*WHAT THIS TASK INVOLVES:* Leave the pictures aside and write out exactly every line from the one containing "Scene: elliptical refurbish" through the last line.

*EXERCISE DATA:*
"""
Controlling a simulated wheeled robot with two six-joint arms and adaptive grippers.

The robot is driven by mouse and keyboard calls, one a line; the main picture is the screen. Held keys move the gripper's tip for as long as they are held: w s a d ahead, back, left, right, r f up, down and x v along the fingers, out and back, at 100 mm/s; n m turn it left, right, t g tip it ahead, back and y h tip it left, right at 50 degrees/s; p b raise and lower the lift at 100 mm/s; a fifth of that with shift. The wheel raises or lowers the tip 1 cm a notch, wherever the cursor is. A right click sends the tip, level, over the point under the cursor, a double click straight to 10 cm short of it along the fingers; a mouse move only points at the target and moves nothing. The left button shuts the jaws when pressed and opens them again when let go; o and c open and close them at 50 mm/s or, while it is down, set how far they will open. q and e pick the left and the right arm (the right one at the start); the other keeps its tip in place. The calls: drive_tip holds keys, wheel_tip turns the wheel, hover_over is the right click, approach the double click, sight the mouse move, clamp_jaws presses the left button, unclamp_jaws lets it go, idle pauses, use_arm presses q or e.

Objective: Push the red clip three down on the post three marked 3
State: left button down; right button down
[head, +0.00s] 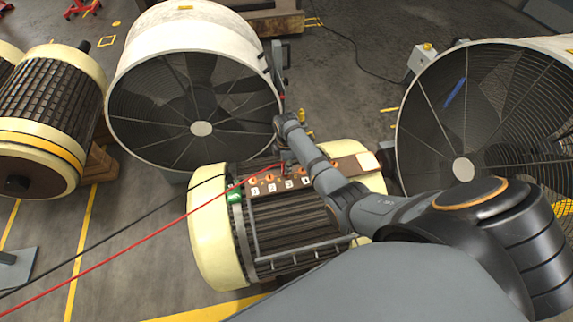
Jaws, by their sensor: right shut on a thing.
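A rotor (300,225) with cream ends lies on its side in the middle. A brown terminal board (330,172) with a row of orange-topped posts and white number tags (288,184) runs along its upper side. My right gripper (284,160) points down over this row and is shut on the red clip (282,168), at the end of the red cable (150,235). The clip is small and mostly hidden by the gripper. It is at or just above the post by the third tag; I cannot tell how far down it sits. My left gripper is not in view.
A black cable (130,222) runs to the board's left end, near a green block (234,195). Large fans stand behind (200,128) and at the right (462,168). Another rotor (52,90) lies at the left. Floor at the lower left is mostly clear.

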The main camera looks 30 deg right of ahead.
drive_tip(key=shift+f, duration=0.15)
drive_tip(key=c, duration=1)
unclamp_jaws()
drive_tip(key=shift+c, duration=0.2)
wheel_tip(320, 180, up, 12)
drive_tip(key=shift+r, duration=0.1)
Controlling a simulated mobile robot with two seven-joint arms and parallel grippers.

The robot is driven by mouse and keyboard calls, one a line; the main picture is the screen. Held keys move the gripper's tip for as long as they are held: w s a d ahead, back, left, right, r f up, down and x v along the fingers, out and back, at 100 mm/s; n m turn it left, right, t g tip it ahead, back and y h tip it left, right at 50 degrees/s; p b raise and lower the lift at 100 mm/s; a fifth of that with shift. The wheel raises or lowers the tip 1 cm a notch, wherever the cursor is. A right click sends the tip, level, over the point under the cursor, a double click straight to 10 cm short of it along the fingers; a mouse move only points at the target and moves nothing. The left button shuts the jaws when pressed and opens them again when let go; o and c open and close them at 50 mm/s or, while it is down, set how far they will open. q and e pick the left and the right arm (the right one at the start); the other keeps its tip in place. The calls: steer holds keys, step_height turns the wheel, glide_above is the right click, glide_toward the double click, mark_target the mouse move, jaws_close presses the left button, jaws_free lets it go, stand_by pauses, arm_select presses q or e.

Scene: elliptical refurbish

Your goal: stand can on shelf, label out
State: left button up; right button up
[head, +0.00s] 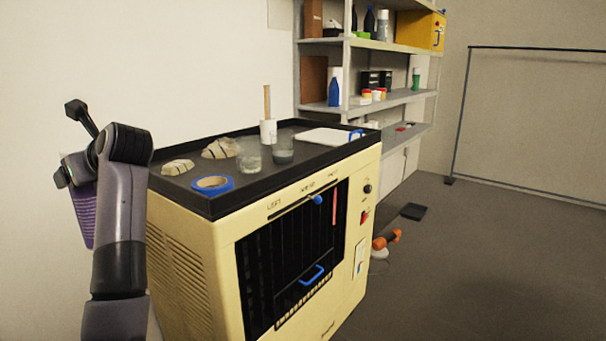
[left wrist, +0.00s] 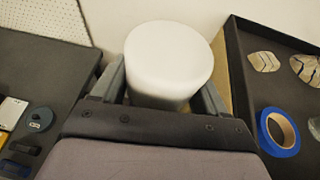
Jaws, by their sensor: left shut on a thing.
"""
*PROBLEM SOLUTION:*
Scene: elliptical refurbish

Your goal: stand can on shelf, label out
State: left button up; right button up
[head, +0.00s] 
[left wrist, +0.00s] 
Jaws, by their sensor: left shut on a thing.

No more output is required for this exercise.